Task statement — Exactly repeat the material, dropping only the pictures.
━━━━━━━━━━
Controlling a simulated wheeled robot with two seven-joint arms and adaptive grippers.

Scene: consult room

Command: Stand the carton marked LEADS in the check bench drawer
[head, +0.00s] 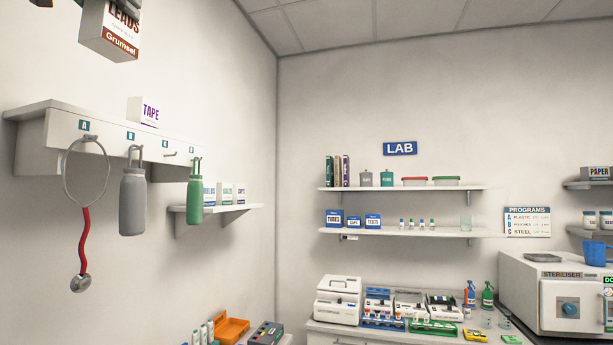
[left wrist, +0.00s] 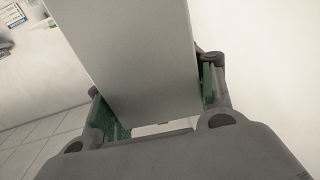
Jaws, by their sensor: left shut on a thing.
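The carton marked LEADS (head: 110,34) is at the top left of the head view, held high in front of the left wall. It is white with a brown band reading Grumsel, and it is slightly tilted and cut off by the top edge. My left gripper (head: 128,5) is shut on it, only partly in the picture. In the left wrist view the carton's plain pale side (left wrist: 135,60) stands between the two green-padded fingers of the gripper (left wrist: 160,112). The check bench drawer is not in clear view. My right gripper is not in view.
A wall rack (head: 100,135) with hooks holds a stethoscope (head: 85,220), a grey bottle (head: 132,205) and a green bottle (head: 195,208). A TAPE carton (head: 143,111) stands on top. A counter (head: 400,334) with devices and a steriliser (head: 560,300) is at the right.
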━━━━━━━━━━
Finished answer —
Controlling a simulated wheeled robot with two seven-joint arms and adaptive grippers.

Scene: consult room

Command: Stand the carton marked LEADS in the check bench drawer
[head, +0.00s] 
[left wrist, +0.00s] 
Jaws, by their sensor: left shut on a thing.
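The carton marked LEADS (head: 110,34) is at the top left of the head view, held high in front of the left wall. It is white with a brown band reading Grumsel, and it is slightly tilted and cut off by the top edge. My left gripper (head: 128,5) is shut on it, only partly in the picture. In the left wrist view the carton's plain pale side (left wrist: 135,60) stands between the two green-padded fingers of the gripper (left wrist: 160,112). The check bench drawer is not in clear view. My right gripper is not in view.
A wall rack (head: 100,135) with hooks holds a stethoscope (head: 85,220), a grey bottle (head: 132,205) and a green bottle (head: 195,208). A TAPE carton (head: 143,111) stands on top. A counter (head: 400,334) with devices and a steriliser (head: 560,300) is at the right.

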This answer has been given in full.